Telling stories that stop

Some stories only have beginnings. No middle. No end. Nothing actually happens in your story, but you don’t know this until you start telling it.

  • You begin with a little build-up.
    “You’re not going to believe this” or “I know what you mean, there’s this place just like that.”
  • You take a few seconds to find the beginning.
    “So I was there a few years ago, but this place was . . . “
  • You finish describing the people, place, and why you were there.
    “Yeah, and . . .”
  • Awkward pause. Skip to next beginning.
    “Hey, have you ever been to . . . “

Telling stories is a shared experience. When we start sharing experiences, the story doesn’t have a middle or end because the conversation dictates where it goes.

Ideas get explored. Perspectives coalesce. Stories stop when the audience doesn’t connect.

Quick, tell me another joke before I remember that one

When I start to believe that the last bits of my Gin are sticking to the ice cubes, I officially have the killer instinct of a security guard when it comes to wit and humor.

  • Honest and serious can be funny: This is a good drink, but you already know that. (optional smolder for emphasis)
  • Funny is sometimes funny: Please make this drink a little stronger. Unfortunately, English is my first language. (optional glance at date, then eye contact with server)
  • Trying to be funny is never funny unless everyone is already laughing: Those drinks were so good, I’d date myself. (you are the only one laughing, but keep laughing and say the next thing that comes to you)

Being funny is like dancing. Telling a story is like walking. I’m not sure how to explain it, but you might know what I mean.

Do your characters think outloud?

I enjoy learning how a character thinks through dialogue rather than narration.

In her introduction to Plato’s Five Great Dialogues, Louise R. Loomis summarizes Plato’s solution to how we can discover knowledge that is true:

Our sense impressions, taken alone, are misleading and superficial and tell us nothing about the real nature of the things around us. Common opinion, grounded as it is on sensation, hearsay, and habit, cannot be trusted as a guide to truth. But through our reason we may arrive at what may be rightfully called true knowledge and understanding. Through reason we may use our sense experiences and memories of past experiences as material for a process of analysis, classification, and synthesis that bit by bit builds up for us a pattern of permanent, invisible order behind the perplexing panorama which is all that our sense alone perceive.

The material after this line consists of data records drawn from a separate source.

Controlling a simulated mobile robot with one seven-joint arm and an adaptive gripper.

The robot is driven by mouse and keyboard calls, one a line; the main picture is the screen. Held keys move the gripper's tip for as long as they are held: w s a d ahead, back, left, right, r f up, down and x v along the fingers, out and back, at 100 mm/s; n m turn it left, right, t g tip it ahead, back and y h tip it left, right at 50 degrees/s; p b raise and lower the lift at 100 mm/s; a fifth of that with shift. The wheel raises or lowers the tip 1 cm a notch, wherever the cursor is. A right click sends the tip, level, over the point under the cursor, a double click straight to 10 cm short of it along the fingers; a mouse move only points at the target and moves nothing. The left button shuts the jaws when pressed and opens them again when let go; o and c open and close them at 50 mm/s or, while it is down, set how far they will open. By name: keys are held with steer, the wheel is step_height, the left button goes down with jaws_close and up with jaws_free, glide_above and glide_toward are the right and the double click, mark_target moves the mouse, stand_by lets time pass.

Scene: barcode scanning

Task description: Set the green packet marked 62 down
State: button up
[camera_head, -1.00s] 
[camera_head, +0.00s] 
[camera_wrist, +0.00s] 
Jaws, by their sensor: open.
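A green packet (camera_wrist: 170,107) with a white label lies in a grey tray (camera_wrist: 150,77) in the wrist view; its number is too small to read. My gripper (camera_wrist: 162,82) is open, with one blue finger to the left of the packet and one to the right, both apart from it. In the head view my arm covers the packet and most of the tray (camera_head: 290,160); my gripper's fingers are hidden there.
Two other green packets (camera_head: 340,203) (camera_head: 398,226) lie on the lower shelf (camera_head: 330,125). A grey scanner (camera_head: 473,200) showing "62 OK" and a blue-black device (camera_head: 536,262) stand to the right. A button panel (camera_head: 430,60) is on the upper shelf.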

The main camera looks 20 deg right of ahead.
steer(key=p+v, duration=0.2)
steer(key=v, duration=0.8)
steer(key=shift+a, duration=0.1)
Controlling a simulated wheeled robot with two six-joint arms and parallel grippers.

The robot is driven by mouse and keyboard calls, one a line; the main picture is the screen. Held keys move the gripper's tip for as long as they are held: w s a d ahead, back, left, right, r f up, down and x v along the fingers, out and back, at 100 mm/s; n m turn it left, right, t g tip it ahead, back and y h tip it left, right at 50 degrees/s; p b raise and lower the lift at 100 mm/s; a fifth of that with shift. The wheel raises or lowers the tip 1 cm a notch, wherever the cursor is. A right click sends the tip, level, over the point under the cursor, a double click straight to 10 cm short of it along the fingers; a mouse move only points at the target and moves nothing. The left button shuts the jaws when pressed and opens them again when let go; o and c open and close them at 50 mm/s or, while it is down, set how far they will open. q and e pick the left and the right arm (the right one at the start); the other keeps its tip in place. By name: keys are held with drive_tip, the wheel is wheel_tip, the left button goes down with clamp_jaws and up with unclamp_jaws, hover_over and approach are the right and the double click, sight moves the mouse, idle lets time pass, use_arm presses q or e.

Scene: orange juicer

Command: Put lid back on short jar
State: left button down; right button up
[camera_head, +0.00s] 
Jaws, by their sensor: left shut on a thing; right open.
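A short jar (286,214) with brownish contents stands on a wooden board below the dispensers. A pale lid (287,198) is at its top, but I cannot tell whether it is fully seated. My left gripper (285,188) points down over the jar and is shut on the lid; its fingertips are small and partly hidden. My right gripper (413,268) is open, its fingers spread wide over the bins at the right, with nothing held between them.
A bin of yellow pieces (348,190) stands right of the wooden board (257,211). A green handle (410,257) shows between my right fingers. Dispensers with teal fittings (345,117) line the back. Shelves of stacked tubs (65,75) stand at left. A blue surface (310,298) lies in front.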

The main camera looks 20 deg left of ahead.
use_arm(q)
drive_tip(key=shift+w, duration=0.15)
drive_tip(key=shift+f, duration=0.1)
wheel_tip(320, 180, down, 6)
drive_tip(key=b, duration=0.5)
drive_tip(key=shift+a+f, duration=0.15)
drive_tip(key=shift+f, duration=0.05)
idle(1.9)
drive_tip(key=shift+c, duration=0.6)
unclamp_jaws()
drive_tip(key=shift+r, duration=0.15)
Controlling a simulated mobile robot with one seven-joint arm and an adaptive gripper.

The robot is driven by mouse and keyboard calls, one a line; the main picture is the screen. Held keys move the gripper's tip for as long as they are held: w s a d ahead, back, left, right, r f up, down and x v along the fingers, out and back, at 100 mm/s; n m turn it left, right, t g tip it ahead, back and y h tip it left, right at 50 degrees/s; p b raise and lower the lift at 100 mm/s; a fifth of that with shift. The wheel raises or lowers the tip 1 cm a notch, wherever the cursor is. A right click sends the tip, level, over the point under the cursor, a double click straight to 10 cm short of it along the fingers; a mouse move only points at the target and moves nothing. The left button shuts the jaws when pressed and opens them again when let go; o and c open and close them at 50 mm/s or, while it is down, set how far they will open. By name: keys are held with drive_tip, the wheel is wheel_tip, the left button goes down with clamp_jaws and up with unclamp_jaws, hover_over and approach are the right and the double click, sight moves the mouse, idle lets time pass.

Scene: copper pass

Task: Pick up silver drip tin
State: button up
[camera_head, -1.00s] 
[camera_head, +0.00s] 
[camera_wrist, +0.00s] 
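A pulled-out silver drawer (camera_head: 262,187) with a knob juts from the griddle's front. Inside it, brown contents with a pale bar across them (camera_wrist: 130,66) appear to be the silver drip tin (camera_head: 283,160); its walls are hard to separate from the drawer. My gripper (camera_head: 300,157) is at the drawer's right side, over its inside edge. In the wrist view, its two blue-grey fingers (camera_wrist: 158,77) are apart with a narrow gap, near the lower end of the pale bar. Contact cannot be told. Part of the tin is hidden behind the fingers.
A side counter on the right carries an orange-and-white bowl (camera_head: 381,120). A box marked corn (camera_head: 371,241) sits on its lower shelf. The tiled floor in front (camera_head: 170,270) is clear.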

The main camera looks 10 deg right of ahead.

This conversation from His Girl Friday or this conversation from Born Yesterday, which were both written as plays and then adapted for film, use character reasoning to communicate a true knowledge within the context of the story.

Complexity can limit access to the reader’s imagination

Our goal is to bring the reader into the story, not to confuse them. Readers need stability. Writers have concrete details. Then, things get a little crazy when we start to write.

For example, how would a writer move the reader through this scene from Roma, a film by Frederico Fellini, while retaining pace and energy?

Dialogue, observations, thoughts, and actions can be the source of order or unpredictability as we seek to recreate the scene. Tension can be created, but we need to manage it using all the tricks of craft.

As writers, our budget for special effects is unbounded, but our ability to handle complexity limits our access to the reader’s imagination. Film directors have their boundaries. We have ours.

Oh, why do you ask?

An assumption. A lack of interest. An unwelcome introduction. A hopeful suspicion. Polite conversation presses you against the elbows and knees of reality.

I find myself apologizing. Your dull life. Your impossible blindness to the most obvious and mundane truths of your existence. I am so sorry. What can I do?

And so I make your life more interesting by reconstructing it with questions. I agree directly and disagree indirectly. I smile when you do. Eventually, you remember something significant or launch a defense.

Polite conversation is the perfect trap for sarcasm–sometimes its only saving grace.